Dataset extract »
........

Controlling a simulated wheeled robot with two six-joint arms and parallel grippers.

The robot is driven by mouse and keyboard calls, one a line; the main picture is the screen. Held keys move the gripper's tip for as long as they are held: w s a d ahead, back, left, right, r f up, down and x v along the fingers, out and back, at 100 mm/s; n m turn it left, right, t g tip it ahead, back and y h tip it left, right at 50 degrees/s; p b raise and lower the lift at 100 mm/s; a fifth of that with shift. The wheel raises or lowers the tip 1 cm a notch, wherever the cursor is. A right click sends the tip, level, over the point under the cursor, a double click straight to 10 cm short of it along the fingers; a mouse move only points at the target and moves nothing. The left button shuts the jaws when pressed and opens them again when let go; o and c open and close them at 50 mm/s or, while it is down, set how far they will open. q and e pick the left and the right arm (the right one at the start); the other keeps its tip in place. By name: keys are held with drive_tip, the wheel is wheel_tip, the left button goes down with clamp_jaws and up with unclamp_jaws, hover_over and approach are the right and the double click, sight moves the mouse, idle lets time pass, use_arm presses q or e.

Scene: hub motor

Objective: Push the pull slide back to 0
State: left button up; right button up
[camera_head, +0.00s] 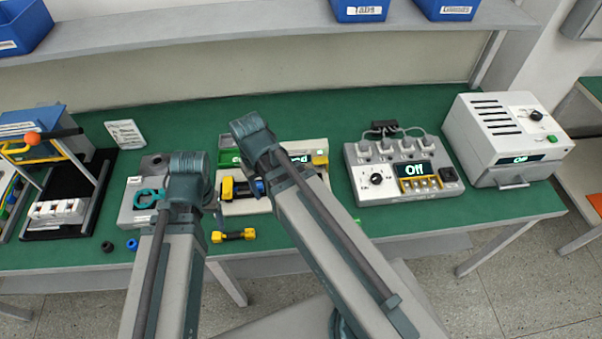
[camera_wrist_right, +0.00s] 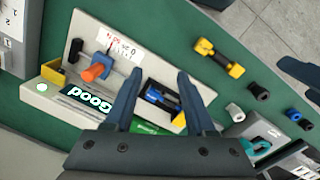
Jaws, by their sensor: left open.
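The pull tester (camera_head: 245,207) stands mid-bench, partly hidden by my right arm.
A yellow and black connector (camera_head: 234,235) lies at the bench front. A grey fixture with a teal tool (camera_head: 150,196) is left of the tester. A power unit reading "Off" (camera_head: 405,170) and a white oven-like box (camera_head: 505,140) stand right.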

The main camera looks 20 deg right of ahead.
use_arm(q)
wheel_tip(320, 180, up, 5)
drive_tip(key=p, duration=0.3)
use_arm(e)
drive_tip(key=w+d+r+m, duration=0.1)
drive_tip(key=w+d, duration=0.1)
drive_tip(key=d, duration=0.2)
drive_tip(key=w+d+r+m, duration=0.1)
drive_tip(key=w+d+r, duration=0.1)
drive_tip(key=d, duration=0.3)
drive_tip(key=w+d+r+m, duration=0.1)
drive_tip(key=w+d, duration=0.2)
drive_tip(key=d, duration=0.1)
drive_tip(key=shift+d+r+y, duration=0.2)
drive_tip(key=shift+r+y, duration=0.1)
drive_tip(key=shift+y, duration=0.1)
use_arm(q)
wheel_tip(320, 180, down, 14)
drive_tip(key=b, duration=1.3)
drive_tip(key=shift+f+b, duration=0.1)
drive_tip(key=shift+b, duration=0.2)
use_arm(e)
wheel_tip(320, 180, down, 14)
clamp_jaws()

........

Problem description » Omit any images, then output the listing exactly.

Full solution »
Controlling a simulated wheeled robot with two six-joint arms and parallel grippers.

The robot is driven by mouse and keyboard calls, one a line; the main picture is the screen. Held keys move the gripper's tip for as long as they are held: w s a d ahead, back, left, right, r f up, down and x v along the fingers, out and back, at 100 mm/s; n m turn it left, right, t g tip it ahead, back and y h tip it left, right at 50 degrees/s; p b raise and lower the lift at 100 mm/s; a fifth of that with shift. The wheel raises or lowers the tip 1 cm a notch, wherever the cursor is. A right click sends the tip, level, over the point under the cursor, a double click straight to 10 cm short of it along the fingers; a mouse move only points at the target and moves nothing. The left button shuts the jaws when pressed and opens them again when let go; o and c open and close them at 50 mm/s or, while it is down, set how far they will open. q and e pick the left and the right arm (the right one at the start); the other keeps its tip in place. By name: keys are held with drive_tip, the wheel is wheel_tip, the left button goes down with clamp_jaws and up with unclamp_jaws, hover_over and approach are the right and the double click, sight moves the mouse, idle lets time pass, use_arm presses q or e.

Scene: hub motor

Objective: Push the pull slide back to 0
State: left button up; right button up
[camera_head, +0.00s] 
[camera_wrist_right, +0.00s] 
Jaws, by their sensor: left open.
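The pull tester (camera_head: 245,207) stands mid-bench, partly hidden by my right arm.
A yellow and black connector (camera_head: 234,235) lies at the bench front. A grey fixture with a teal tool (camera_head: 150,196) is left of the tester. A power unit reading "Off" (camera_head: 405,170) and a white oven-like box (camera_head: 505,140) stand right.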

The main camera looks 20 deg right of ahead.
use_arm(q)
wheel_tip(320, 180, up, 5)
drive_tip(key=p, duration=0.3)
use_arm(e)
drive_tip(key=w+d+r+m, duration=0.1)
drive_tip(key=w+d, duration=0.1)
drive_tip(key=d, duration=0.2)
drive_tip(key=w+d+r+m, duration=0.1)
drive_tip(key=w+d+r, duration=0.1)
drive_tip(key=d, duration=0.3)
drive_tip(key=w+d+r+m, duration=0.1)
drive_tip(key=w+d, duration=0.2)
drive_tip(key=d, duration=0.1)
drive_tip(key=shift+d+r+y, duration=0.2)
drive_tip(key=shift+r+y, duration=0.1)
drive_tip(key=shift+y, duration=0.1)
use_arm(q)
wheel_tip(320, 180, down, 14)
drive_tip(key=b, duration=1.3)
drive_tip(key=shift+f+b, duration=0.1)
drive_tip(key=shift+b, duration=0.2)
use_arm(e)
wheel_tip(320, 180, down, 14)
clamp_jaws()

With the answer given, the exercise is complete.